# [GOAL]
How do the records below read from their first line through the line containing "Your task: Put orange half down"? Write those lines out exactly.

# [DATASET RECORDS]
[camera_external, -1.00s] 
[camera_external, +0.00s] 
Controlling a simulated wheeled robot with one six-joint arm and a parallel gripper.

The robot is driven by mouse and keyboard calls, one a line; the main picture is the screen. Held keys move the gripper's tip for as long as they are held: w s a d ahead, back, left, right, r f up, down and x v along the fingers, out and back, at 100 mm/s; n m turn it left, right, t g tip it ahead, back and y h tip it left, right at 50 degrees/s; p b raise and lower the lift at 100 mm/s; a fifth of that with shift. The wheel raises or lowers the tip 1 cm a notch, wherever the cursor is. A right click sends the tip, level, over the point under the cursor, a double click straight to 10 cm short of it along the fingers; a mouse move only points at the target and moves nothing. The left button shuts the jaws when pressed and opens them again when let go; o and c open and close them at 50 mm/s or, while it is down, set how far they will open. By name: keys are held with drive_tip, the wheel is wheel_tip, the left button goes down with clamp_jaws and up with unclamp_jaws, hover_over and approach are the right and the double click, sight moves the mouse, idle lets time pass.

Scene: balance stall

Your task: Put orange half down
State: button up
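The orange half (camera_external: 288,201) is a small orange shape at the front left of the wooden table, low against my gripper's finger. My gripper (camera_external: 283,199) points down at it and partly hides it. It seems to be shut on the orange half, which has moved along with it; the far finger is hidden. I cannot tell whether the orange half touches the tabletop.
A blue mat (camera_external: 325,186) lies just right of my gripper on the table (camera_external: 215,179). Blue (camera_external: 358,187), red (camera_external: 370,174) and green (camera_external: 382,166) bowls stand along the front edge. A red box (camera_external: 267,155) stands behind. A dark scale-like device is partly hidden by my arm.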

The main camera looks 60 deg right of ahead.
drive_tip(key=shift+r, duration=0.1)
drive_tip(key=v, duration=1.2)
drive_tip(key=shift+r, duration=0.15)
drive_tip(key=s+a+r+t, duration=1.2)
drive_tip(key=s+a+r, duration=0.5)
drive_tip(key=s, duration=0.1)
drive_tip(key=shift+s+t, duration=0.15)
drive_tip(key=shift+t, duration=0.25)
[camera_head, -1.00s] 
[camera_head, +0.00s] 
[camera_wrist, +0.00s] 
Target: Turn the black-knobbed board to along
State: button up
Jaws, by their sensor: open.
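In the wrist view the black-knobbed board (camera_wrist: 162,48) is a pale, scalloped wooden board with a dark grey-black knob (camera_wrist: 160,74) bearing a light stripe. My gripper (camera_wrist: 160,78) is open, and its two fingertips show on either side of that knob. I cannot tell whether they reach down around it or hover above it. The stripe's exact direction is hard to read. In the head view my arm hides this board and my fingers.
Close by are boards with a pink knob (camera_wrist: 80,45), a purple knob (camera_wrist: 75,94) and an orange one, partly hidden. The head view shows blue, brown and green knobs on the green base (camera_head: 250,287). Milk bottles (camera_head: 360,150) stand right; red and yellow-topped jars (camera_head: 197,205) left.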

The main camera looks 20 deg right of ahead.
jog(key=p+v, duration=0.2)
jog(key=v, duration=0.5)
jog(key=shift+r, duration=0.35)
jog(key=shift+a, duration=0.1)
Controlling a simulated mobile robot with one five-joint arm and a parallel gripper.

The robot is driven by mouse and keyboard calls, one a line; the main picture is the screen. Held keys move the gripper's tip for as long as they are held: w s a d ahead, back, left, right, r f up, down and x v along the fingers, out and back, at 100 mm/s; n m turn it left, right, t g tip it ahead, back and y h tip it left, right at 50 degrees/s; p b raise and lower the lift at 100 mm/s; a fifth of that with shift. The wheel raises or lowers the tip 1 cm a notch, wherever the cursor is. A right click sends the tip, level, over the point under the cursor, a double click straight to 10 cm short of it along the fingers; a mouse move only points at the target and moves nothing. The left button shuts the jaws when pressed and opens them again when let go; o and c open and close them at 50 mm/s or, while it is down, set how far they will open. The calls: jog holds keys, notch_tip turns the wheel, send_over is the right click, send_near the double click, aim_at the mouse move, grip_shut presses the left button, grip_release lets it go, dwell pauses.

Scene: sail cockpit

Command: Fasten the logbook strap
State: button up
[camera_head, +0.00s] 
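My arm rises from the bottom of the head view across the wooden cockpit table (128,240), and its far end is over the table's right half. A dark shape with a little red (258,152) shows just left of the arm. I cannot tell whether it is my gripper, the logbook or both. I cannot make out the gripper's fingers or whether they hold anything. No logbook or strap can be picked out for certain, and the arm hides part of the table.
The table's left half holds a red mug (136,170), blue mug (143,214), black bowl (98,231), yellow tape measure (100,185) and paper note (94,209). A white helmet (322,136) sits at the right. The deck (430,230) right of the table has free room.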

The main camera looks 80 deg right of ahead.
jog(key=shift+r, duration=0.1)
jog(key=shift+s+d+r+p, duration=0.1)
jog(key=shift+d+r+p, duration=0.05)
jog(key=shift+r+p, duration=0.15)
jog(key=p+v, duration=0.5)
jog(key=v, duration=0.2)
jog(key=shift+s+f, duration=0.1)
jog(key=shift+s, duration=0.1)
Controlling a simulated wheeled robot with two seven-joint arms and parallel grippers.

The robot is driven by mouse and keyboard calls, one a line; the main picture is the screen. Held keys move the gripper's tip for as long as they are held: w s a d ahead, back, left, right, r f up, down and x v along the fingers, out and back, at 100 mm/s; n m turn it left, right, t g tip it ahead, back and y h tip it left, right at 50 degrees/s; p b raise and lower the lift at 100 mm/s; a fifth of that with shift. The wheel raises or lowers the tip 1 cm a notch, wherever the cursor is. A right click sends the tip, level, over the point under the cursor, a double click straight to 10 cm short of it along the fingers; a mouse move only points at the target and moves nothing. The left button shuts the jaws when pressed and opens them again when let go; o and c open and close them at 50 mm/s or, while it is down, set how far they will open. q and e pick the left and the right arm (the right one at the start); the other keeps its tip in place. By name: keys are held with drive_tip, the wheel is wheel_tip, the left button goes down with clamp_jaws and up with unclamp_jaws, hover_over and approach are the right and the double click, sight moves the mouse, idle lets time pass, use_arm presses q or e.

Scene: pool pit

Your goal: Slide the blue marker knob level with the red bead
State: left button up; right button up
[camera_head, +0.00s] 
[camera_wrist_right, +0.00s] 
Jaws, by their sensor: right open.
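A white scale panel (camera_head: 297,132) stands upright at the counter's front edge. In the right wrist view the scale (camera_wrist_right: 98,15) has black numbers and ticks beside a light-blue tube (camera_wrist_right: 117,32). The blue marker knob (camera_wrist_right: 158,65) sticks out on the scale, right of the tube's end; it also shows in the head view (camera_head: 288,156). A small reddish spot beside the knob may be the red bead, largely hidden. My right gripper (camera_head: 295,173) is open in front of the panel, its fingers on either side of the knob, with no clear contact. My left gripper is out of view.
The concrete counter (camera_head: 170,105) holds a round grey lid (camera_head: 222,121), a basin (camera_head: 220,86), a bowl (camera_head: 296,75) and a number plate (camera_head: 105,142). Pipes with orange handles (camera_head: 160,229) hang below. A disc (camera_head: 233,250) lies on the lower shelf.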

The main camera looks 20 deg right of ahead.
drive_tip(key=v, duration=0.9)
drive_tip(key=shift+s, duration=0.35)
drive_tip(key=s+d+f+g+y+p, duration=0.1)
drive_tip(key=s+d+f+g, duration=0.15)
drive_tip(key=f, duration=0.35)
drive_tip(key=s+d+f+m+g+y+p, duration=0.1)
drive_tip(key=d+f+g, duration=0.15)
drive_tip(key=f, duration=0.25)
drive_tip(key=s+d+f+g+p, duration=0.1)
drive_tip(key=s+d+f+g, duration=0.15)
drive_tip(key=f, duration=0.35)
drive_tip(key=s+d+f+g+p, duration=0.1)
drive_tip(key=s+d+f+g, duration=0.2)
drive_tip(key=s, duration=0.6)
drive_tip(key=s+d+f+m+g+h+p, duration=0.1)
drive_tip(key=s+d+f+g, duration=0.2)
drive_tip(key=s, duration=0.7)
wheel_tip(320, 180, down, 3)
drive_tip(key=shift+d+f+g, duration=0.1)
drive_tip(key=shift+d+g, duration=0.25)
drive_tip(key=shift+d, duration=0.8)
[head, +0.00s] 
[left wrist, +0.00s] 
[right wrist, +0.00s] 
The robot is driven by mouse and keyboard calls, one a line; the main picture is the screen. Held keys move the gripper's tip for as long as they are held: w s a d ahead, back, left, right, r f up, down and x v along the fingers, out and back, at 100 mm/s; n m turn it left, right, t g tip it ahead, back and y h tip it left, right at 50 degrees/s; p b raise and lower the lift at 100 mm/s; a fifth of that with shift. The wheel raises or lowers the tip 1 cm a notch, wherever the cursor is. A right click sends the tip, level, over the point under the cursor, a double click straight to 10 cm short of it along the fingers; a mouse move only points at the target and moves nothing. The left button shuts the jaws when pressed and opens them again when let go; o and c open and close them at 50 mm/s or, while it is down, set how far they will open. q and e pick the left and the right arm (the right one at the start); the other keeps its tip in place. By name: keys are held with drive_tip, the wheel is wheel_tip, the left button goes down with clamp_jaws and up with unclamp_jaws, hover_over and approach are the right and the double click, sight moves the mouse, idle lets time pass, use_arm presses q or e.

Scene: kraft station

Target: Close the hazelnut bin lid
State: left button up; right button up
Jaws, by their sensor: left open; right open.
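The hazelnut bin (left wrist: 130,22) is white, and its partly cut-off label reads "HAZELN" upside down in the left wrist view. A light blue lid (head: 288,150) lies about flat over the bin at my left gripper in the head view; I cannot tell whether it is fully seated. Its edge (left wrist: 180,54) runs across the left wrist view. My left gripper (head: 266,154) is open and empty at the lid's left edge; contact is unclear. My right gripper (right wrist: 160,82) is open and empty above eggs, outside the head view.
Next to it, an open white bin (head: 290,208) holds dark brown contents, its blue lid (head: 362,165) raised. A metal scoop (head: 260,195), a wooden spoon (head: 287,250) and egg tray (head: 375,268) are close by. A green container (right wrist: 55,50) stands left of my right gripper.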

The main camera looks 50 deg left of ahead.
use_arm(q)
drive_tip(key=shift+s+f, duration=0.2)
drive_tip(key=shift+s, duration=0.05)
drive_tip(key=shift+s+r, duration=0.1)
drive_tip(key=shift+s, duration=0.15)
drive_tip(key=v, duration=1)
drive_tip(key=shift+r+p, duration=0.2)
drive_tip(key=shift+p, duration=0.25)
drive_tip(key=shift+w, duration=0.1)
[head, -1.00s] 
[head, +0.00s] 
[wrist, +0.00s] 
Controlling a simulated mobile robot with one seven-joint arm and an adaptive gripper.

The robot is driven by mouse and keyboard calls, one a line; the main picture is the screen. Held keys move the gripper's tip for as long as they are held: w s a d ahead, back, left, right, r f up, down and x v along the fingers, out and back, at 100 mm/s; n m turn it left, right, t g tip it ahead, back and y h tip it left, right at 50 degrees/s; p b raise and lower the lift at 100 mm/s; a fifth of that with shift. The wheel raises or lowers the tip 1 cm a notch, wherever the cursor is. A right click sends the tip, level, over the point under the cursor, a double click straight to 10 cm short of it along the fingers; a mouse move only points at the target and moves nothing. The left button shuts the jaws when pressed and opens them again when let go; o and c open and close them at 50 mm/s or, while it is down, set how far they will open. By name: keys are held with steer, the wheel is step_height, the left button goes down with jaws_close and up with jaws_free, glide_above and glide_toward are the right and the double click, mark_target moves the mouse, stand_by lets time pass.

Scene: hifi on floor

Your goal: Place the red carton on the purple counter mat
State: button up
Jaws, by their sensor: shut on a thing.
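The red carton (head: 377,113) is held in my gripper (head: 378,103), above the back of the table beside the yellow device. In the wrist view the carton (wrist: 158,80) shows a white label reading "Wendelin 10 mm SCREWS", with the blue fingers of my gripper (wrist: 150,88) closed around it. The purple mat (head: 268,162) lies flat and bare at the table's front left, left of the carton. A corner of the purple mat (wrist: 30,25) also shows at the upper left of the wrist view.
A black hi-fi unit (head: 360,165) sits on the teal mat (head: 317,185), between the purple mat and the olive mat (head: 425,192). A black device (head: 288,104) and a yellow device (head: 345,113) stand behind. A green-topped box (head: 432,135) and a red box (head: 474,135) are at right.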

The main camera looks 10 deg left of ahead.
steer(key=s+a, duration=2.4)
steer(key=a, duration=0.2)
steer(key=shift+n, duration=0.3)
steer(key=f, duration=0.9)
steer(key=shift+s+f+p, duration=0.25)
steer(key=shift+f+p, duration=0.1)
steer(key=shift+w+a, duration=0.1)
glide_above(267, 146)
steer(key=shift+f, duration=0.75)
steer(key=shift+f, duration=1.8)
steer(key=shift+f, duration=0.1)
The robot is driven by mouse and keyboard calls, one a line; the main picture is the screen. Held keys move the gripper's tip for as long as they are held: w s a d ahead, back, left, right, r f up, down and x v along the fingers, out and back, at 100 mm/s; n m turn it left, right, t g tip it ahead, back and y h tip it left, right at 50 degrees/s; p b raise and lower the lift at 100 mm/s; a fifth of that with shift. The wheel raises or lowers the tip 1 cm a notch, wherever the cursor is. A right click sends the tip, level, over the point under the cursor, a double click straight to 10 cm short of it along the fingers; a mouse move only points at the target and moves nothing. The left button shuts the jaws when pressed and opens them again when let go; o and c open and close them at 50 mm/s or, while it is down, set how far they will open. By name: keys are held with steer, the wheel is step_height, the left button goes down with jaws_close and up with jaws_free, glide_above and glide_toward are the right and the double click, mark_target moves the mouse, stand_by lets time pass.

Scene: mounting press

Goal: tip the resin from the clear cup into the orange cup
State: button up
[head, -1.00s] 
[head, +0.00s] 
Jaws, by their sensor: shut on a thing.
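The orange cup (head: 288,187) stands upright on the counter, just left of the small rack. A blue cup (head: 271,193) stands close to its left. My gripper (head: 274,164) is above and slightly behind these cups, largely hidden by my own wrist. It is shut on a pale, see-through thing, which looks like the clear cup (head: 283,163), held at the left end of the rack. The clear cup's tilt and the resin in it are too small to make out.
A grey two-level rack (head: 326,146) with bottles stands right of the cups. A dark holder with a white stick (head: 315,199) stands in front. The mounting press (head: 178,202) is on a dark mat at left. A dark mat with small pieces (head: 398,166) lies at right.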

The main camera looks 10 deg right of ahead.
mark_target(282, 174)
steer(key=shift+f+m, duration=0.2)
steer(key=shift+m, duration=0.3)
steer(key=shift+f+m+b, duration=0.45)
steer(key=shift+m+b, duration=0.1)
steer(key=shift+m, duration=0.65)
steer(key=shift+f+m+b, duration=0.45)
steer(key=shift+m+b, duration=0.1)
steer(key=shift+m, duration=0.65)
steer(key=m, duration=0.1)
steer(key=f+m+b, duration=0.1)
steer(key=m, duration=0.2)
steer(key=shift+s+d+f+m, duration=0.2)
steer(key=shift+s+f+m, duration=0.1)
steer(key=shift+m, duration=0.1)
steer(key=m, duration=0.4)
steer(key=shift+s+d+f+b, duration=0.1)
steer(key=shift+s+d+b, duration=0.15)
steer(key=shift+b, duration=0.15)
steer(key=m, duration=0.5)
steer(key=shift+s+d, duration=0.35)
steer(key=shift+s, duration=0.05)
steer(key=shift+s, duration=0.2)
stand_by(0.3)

# [PROBLEM SOLUTION]
[camera_external, -1.00s] 
[camera_external, +0.00s] 
Controlling a simulated wheeled robot with one six-joint arm and a parallel gripper.

The robot is driven by mouse and keyboard calls, one a line; the main picture is the screen. Held keys move the gripper's tip for as long as they are held: w s a d ahead, back, left, right, r f up, down and x v along the fingers, out and back, at 100 mm/s; n m turn it left, right, t g tip it ahead, back and y h tip it left, right at 50 degrees/s; p b raise and lower the lift at 100 mm/s; a fifth of that with shift. The wheel raises or lowers the tip 1 cm a notch, wherever the cursor is. A right click sends the tip, level, over the point under the cursor, a double click straight to 10 cm short of it along the fingers; a mouse move only points at the target and moves nothing. The left button shuts the jaws when pressed and opens them again when let go; o and c open and close them at 50 mm/s or, while it is down, set how far they will open. By name: keys are held with drive_tip, the wheel is wheel_tip, the left button goes down with clamp_jaws and up with unclamp_jaws, hover_over and approach are the right and the double click, sight moves the mouse, idle lets time pass.

Scene: balance stall

Your task: Put orange half down

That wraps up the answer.